One quick note before we get started: This entire interview was recorded on the show floor using an iPhone with the Memo app. That noisy recording was run through the new AI transcription tool in DaVinci Resolve. None of the text was corrected in any way, and we didn’t discover any mistakes in the transcription, which shows off the power of Resolve's new features.
How BMD Approaches AI
Throw a stone at any creative product nowadays, and you’ll hit an AI-supported feature. But for Blackmagic Design, AI has already been used for about half a decade under a different name — the DaVinci Resolve Neural Engine.
“We've been doing it for a few years,” Petty said. “I think we've had AI features in [Resolve] for about three or four years now. We were quite early in it. But we use it mainly to speed up workflows and support creatives.”
DaVinci Resolve Patch ReplacerCredit: Blackmagic Design
For Blackmagic Design, the idea of using AI isn’t how it can create things for you.

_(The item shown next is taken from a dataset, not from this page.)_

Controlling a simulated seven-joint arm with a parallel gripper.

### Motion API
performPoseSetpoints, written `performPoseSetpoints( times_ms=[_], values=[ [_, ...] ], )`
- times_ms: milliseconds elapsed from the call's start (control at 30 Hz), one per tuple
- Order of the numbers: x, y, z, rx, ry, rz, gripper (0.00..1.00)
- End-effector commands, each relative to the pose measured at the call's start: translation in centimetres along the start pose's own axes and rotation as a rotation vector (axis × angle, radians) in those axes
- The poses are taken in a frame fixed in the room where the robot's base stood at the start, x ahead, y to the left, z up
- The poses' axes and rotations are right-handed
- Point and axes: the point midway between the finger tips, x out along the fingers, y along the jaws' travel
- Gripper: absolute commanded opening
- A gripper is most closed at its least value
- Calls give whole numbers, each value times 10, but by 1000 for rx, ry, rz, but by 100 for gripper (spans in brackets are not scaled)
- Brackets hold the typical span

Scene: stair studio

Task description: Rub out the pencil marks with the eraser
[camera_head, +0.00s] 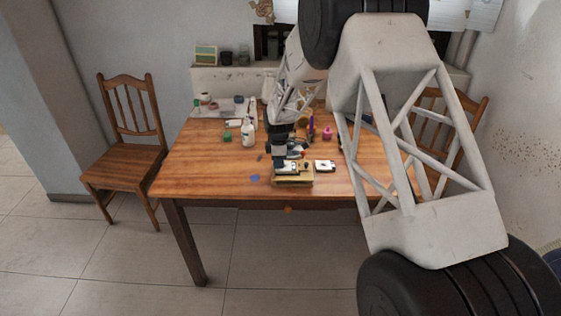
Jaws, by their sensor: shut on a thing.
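My gripper (286,167) points down near the front edge of the wooden table, low over a small tan, board-like thing (292,182). It is shut on a small thing at its tips, which I take to be the eraser; the fingers mostly hide it. A pale patch lies right under the fingertips, and I cannot tell whether the held thing touches it. Pencil marks are too small to make out.
The wooden table (215,165) holds a white card-like thing (325,166) right of my gripper, a blue piece (255,178) to its left, a white bottle (248,135) and several small things behind. The table's front left is clear. A wooden chair (130,150) stands left.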

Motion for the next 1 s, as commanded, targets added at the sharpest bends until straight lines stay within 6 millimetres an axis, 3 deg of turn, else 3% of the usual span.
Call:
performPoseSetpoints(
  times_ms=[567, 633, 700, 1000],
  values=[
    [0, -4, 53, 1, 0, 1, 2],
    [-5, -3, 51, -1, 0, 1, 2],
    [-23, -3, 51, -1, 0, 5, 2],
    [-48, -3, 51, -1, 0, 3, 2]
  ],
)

It’s about how it can support you as a creative. Petty never saw AI as a tool for generating new content.
“I'm a bit concerned about the idea that the AI will replace creative people,” Petty said. “The problem with AI is it's really an aggregator of content. Like it's like a super-intelligent search engine.”
Petty continued to say, “[I]t's only going to be able to see what exists. It's scouring. Like, you know, you see someone do a bit of AI, and it writes a bit of code. That code is essentially derived from all the open-source code that's already out there. Otherwise, it wouldn't know what to do. So it's not actually intelligent. It's like the ultimate MBA.”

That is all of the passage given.